Task description: Copy each line holding the string "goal".

(Robot motion calls)
--- begin ---

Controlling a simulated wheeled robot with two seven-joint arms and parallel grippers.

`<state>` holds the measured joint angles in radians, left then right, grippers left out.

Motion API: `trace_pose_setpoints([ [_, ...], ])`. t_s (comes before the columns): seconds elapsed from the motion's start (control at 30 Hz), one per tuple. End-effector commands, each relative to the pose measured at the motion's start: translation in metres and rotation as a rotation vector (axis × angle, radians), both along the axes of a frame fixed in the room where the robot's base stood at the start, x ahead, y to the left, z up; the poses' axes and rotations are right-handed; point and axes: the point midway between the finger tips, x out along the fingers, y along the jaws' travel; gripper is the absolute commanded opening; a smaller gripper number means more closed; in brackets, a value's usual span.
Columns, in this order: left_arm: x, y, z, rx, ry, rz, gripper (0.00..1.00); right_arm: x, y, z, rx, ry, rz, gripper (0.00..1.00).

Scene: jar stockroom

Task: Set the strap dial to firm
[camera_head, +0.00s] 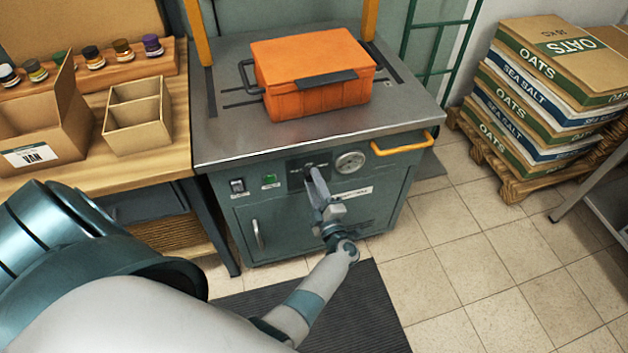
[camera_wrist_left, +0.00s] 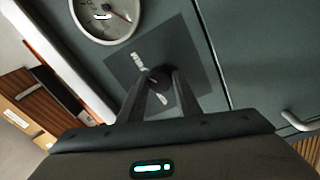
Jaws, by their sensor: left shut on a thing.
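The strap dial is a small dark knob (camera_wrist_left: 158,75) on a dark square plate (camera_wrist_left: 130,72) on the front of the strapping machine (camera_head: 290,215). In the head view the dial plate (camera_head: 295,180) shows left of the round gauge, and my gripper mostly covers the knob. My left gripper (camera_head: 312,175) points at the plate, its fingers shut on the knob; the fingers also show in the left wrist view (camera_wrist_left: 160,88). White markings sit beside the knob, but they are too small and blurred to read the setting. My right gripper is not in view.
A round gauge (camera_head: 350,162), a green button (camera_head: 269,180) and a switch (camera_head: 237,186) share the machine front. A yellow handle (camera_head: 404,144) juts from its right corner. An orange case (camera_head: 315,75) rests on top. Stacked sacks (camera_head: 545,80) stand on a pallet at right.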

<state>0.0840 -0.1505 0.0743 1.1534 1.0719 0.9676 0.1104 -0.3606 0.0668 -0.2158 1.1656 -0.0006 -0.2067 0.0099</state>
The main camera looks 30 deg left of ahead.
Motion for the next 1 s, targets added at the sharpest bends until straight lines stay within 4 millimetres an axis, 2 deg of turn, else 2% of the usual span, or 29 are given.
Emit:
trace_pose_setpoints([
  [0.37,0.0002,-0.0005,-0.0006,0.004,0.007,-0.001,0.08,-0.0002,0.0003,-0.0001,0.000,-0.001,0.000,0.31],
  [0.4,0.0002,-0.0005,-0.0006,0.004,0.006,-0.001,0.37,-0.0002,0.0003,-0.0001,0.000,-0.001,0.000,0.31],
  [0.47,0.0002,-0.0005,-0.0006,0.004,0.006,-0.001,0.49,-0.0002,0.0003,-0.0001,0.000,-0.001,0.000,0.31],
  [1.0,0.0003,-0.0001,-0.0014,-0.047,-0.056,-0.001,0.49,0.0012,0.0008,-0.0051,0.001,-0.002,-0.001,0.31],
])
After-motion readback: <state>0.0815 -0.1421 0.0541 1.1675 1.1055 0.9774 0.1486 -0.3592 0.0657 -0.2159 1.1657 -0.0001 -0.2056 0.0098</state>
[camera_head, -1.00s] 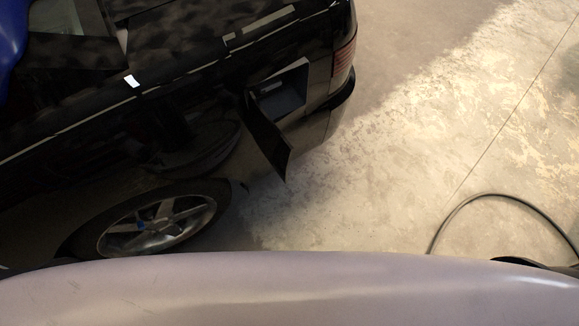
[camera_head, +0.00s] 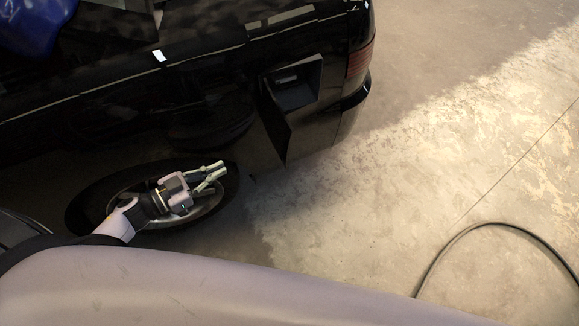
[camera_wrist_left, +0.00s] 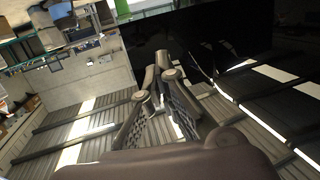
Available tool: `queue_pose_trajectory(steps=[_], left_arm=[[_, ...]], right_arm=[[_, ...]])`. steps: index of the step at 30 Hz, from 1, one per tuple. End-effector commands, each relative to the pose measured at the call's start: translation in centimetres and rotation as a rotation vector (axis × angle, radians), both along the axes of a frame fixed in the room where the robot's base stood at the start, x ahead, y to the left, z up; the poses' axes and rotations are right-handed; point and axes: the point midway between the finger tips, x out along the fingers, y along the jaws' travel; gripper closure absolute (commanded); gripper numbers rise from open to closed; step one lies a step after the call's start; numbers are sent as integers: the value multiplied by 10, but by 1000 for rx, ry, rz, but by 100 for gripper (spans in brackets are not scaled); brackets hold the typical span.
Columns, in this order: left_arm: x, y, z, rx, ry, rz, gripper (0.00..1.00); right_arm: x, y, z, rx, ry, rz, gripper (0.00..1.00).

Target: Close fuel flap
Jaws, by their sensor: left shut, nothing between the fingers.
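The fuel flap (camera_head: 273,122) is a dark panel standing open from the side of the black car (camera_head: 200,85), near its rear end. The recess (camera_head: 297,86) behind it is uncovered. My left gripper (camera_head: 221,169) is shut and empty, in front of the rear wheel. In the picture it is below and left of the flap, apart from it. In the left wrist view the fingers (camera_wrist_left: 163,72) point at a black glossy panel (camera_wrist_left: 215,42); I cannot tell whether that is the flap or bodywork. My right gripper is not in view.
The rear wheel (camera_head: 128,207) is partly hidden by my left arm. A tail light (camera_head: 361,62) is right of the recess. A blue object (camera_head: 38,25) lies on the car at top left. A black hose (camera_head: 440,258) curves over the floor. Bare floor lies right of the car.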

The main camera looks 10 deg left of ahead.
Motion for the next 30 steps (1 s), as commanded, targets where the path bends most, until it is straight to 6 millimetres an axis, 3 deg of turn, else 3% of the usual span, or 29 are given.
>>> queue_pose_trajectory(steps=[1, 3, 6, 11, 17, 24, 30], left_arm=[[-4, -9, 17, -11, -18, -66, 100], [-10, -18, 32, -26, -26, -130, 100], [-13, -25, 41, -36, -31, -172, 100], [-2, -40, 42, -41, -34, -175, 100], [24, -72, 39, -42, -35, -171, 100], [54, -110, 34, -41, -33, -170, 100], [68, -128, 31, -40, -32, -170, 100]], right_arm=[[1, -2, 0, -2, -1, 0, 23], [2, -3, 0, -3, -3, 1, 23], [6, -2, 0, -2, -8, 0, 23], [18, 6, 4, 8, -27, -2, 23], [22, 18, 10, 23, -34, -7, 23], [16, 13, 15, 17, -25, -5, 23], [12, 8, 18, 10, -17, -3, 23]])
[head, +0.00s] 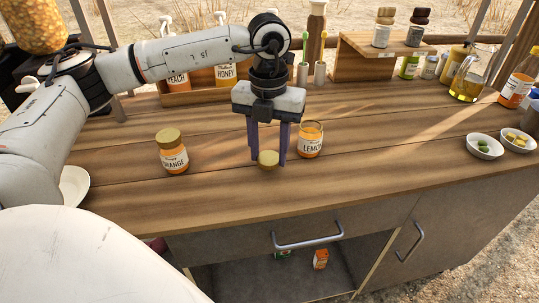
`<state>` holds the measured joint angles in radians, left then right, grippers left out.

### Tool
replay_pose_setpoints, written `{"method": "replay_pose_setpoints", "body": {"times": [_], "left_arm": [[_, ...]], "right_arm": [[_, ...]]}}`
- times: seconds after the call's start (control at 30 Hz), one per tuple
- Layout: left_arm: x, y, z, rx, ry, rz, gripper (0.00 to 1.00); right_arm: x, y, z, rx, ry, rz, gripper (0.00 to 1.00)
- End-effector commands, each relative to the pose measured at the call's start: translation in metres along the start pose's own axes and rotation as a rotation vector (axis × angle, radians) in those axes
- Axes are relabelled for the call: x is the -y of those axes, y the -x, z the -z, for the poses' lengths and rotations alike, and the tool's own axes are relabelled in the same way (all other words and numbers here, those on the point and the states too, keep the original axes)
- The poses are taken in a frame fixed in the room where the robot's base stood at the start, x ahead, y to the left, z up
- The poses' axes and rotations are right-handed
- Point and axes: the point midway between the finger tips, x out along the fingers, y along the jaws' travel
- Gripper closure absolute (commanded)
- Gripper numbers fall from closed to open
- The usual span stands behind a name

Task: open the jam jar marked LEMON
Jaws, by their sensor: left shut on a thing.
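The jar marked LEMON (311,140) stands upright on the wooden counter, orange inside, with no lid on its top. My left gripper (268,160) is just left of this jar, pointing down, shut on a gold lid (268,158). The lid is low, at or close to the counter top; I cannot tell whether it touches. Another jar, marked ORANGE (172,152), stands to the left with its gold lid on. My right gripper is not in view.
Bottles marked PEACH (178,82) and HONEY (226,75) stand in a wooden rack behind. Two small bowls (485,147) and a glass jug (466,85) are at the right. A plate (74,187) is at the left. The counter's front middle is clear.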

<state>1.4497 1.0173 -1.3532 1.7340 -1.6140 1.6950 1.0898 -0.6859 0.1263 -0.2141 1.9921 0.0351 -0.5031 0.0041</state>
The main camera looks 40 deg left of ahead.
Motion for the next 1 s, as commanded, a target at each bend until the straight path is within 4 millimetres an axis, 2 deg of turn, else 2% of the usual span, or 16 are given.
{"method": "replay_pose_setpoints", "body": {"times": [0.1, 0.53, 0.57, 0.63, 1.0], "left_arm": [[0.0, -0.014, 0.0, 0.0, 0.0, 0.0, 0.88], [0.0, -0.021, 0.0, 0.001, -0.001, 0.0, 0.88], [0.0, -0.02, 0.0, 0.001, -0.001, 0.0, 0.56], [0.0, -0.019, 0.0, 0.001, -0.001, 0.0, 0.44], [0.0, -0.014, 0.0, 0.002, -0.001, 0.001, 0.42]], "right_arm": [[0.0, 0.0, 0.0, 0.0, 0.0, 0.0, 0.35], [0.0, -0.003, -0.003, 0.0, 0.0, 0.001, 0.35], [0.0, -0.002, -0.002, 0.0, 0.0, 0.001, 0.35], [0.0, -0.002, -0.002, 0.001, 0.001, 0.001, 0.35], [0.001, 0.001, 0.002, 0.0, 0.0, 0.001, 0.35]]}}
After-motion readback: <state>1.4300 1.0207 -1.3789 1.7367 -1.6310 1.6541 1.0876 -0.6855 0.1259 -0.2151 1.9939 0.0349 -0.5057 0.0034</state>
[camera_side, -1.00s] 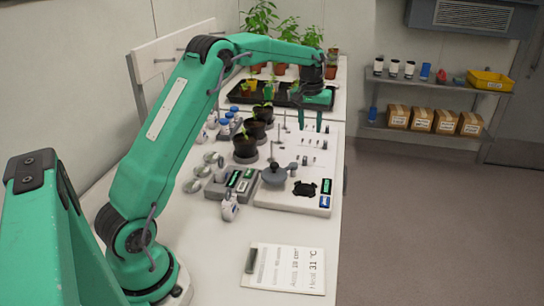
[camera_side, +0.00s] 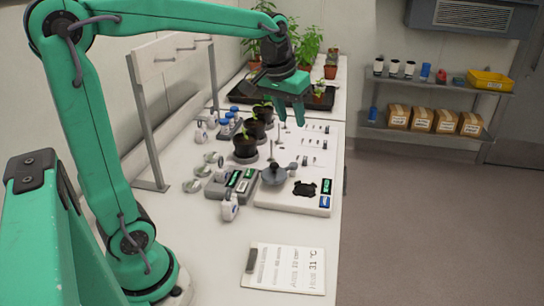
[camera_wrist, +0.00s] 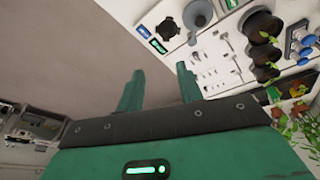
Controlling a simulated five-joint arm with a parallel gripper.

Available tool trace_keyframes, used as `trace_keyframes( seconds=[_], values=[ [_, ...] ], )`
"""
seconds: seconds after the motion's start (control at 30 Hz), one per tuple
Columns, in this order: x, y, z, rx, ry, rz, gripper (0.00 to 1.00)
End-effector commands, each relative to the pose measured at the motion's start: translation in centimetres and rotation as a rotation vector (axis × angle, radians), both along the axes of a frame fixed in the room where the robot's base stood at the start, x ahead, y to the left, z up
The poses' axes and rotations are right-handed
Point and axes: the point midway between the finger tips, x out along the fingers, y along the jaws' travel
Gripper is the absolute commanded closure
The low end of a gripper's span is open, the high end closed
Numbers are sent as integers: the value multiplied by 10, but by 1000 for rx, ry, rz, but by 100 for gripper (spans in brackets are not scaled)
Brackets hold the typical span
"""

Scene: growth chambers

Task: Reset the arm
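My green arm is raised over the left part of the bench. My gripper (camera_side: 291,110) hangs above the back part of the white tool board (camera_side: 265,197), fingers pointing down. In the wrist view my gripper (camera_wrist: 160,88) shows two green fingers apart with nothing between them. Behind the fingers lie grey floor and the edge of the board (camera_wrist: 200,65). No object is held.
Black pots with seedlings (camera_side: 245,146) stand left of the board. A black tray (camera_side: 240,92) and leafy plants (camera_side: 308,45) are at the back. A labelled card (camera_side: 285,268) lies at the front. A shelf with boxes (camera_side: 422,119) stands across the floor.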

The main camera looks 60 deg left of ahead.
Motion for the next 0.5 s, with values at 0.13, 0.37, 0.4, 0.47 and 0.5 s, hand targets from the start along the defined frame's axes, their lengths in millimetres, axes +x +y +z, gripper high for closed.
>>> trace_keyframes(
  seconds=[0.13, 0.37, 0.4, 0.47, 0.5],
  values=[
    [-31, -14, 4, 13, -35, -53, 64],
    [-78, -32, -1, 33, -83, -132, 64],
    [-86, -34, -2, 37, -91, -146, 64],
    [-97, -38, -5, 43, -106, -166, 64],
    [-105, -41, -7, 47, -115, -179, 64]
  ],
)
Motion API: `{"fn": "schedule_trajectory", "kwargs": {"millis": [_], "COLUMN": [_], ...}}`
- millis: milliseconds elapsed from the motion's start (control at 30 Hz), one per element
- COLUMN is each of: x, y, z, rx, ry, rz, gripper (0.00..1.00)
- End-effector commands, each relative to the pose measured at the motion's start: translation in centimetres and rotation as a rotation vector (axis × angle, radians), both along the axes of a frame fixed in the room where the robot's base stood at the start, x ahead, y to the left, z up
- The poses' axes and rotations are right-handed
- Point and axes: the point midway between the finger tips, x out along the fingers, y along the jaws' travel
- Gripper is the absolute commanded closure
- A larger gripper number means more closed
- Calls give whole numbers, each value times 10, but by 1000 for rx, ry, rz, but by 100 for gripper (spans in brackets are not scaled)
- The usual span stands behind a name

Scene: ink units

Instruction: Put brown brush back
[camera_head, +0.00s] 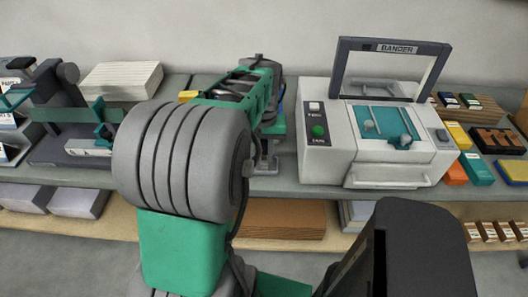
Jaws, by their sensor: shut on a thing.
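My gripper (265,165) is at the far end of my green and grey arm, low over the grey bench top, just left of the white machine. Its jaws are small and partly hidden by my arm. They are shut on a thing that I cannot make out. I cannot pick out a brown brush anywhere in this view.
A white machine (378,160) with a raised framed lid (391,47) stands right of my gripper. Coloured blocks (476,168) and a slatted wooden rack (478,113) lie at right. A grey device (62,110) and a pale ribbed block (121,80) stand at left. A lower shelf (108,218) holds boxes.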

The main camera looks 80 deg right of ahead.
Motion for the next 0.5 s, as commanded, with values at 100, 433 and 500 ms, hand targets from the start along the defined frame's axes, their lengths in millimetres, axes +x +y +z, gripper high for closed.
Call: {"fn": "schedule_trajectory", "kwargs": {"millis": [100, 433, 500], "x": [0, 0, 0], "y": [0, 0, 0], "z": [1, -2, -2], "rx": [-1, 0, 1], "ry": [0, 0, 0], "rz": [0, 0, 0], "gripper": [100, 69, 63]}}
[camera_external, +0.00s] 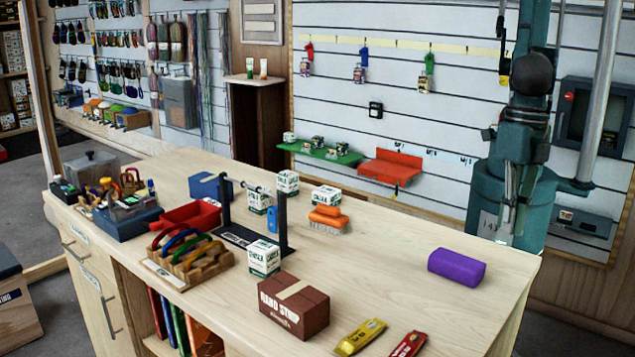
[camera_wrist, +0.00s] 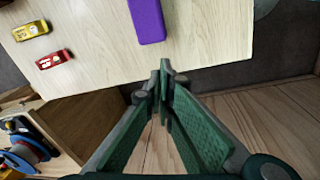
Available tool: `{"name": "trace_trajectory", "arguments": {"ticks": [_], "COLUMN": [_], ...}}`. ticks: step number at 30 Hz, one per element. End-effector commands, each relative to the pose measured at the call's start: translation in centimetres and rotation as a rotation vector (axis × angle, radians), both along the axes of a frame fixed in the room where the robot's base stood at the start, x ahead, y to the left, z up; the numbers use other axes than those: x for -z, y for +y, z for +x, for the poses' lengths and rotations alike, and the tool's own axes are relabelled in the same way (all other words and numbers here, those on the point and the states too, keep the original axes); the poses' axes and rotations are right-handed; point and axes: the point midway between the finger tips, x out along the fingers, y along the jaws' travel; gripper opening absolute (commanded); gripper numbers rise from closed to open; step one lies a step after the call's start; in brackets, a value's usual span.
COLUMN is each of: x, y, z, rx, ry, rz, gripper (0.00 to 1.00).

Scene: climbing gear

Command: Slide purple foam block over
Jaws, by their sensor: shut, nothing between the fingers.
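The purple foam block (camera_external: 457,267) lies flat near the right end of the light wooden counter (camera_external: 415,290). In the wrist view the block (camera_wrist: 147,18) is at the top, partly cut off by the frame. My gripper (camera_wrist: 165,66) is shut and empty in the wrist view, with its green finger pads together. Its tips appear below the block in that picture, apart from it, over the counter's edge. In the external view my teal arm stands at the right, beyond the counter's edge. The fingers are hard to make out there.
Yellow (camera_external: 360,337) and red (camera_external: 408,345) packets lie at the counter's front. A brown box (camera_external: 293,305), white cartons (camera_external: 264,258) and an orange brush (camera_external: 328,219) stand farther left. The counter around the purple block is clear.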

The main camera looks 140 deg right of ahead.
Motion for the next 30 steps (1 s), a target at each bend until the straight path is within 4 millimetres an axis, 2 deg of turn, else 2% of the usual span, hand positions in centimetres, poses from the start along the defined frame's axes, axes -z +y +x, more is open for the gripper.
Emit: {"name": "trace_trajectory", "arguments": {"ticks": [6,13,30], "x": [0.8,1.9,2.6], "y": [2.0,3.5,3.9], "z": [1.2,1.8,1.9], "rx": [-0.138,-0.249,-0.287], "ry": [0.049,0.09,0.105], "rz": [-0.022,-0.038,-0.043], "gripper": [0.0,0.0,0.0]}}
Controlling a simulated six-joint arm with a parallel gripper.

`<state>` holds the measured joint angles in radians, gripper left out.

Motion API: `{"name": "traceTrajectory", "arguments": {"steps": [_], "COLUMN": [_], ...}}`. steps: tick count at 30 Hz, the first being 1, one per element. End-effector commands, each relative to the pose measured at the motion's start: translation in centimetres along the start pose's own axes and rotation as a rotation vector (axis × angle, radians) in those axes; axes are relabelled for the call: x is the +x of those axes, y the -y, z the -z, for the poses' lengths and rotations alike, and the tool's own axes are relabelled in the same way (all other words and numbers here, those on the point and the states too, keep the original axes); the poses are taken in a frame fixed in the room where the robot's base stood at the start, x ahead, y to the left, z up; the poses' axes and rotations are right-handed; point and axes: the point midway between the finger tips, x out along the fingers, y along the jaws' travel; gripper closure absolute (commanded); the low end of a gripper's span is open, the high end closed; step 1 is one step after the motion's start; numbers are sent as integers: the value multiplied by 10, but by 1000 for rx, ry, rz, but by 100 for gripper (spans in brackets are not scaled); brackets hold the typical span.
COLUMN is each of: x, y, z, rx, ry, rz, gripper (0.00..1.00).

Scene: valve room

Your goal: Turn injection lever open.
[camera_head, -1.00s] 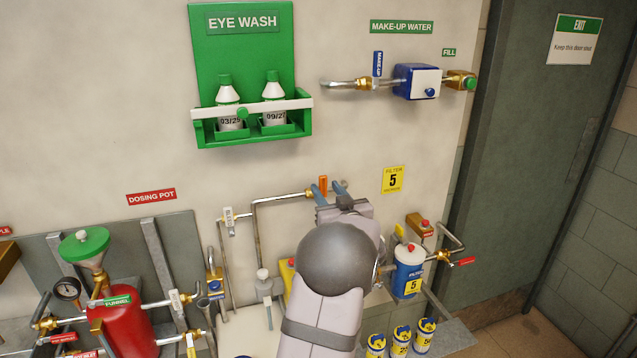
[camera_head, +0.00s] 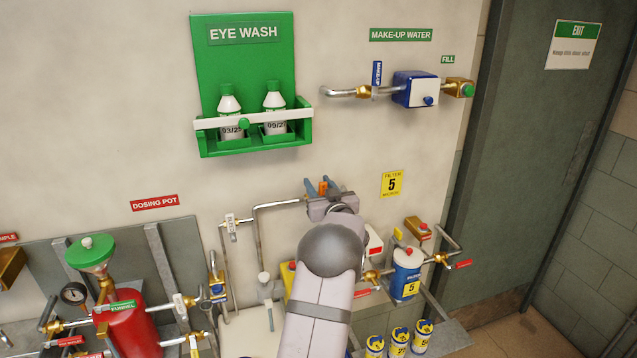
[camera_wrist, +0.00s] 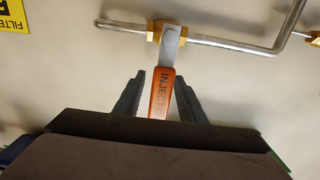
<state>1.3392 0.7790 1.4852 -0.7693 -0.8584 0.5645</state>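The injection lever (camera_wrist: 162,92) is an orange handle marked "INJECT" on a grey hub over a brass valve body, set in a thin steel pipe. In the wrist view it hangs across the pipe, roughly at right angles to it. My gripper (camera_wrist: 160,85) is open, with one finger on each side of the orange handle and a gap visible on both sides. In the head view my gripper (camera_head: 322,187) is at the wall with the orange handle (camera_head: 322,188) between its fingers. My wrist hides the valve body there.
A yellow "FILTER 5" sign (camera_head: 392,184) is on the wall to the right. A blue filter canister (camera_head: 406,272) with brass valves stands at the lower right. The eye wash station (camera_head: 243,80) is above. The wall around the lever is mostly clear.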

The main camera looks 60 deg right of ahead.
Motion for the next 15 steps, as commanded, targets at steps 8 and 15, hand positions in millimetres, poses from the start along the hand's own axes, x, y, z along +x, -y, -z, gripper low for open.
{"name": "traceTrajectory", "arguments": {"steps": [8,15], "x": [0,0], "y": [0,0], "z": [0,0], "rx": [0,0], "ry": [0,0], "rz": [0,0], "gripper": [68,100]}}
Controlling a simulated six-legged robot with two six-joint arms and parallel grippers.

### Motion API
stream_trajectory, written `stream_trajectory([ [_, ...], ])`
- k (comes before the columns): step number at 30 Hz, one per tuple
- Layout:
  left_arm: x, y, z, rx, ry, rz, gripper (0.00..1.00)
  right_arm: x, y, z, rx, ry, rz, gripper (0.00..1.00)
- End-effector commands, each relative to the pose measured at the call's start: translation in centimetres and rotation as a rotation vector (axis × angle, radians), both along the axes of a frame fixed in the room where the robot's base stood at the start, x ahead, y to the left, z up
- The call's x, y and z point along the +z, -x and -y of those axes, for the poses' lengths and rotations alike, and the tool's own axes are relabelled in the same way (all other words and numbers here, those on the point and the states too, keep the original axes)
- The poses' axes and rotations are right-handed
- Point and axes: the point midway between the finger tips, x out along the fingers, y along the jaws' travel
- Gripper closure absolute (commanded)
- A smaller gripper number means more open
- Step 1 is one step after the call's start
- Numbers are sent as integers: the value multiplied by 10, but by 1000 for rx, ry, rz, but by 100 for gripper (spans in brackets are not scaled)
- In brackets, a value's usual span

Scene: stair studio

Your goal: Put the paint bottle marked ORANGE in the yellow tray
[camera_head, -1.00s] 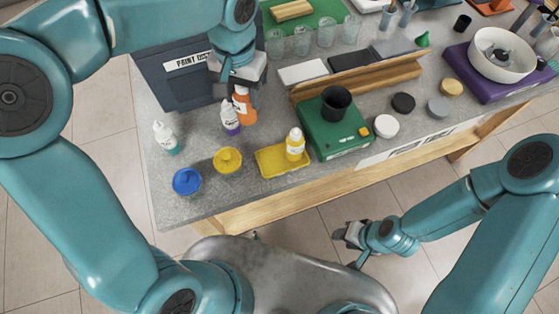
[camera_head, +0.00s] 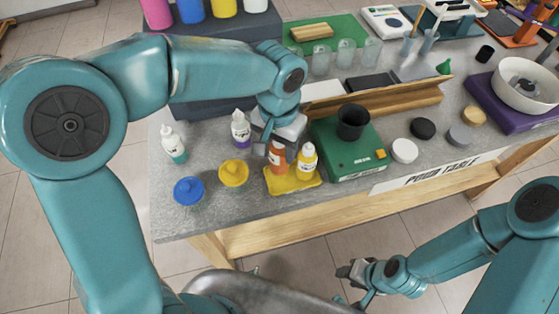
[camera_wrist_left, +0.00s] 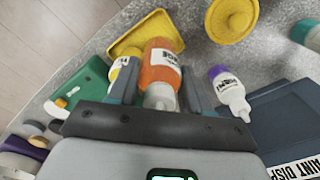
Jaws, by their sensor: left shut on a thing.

--- end ---

Answer to this task:
Your goal: Turn injection lever open.
Your goal: Put the paint bottle marked ORANGE in the yellow tray

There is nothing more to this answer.